LONDON — Tighter government climate regulations by 2025 could wipe up to $2.3 trillion off the value of companies in industries ranging from fossil fuel producers to agriculture and car makers, an investor group warned in a report.

Rules aimed at lowering carbon emissions are expected to accelerate in the coming years as countries scramble to meet obligations under the 2015 Paris climate agreement limiting global warming.

Any abrupt policy shifts risk severely disrupting current investment strategies, U.N.-backed Principles of Responsible Investing (PRI), a group representing investors with $86 trillion of assets under management, said in a report.

“As the realities of climate change catch up, social pressure mounts, and low carbon solutions get cheaper, it’s highly improbable that governments will be allowed to let the world sleep-walk into greater rises in temperature without being compelled into forceful action sooner,” PRI Chief Executive Fiona Reynolds said.

“This poses huge threats for assets and for the wider system.”

Most exposed is the fossil fuel sector which could lose one third of its current value, the report said.
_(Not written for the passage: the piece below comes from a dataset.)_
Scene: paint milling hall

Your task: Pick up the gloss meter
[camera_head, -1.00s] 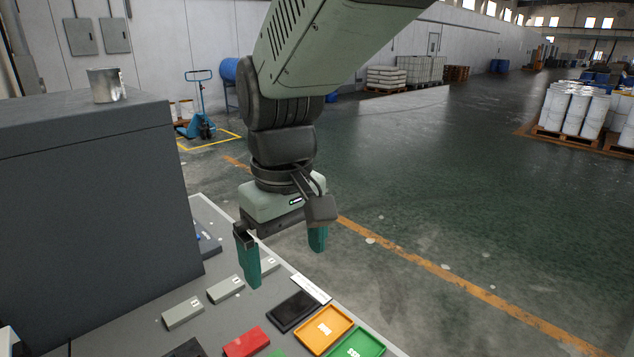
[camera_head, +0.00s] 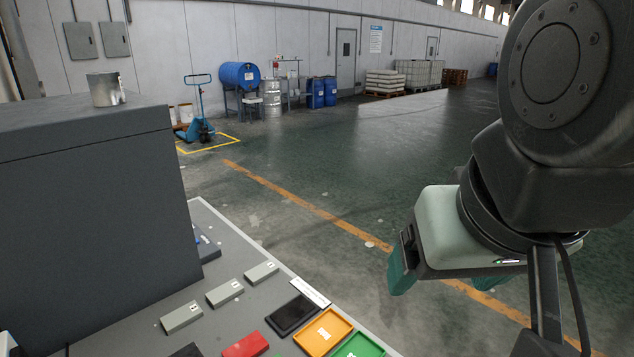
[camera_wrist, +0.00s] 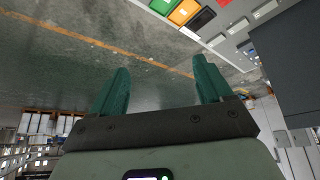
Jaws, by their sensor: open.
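Three small grey blocks with labels lie in a row on the grey table: the near one (camera_head: 181,317), the middle one (camera_head: 224,293) and the far one (camera_head: 261,273). A red block (camera_head: 245,346) lies nearer the front. I cannot tell which thing is the gloss meter. My gripper (camera_head: 445,280) is open and empty, off to the right of the table above the floor. In the wrist view, its two green fingers (camera_wrist: 161,64) stand wide apart with only floor between them; the table is at the top right.
A black tray (camera_head: 292,315), an orange tray (camera_head: 323,332) and a green tray (camera_head: 360,347) lie along the table's right edge. A tall dark cabinet (camera_head: 90,230) stands at left with a metal can (camera_head: 105,90) on top. A blue-grey item (camera_head: 207,245) is beside it. The floor at right is open.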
Fossil fuels account for around two thirds of global greenhouse gas emissions.

Coal firms could lose as much as 44% in value, while the world’s top oil and gas companies risk losing up to 31% of their current market share, according the report which forecasts oil demand peaking around 2027.

The analysis showed that broad index-based funds such as the iShares MSCI ACWI ETF could lose up to 4.5% or $2.3 trillion in its value under the most extreme scenario.

The shift would nevertheless also lead to winners.

Auto makers heavily invested in electric vehicles and electric utility firms using low-carbon power could more than double their values, the report said.

The report came out as world leaders meet in Madrid for the 2019 United Nations climate change conference, known as COP25.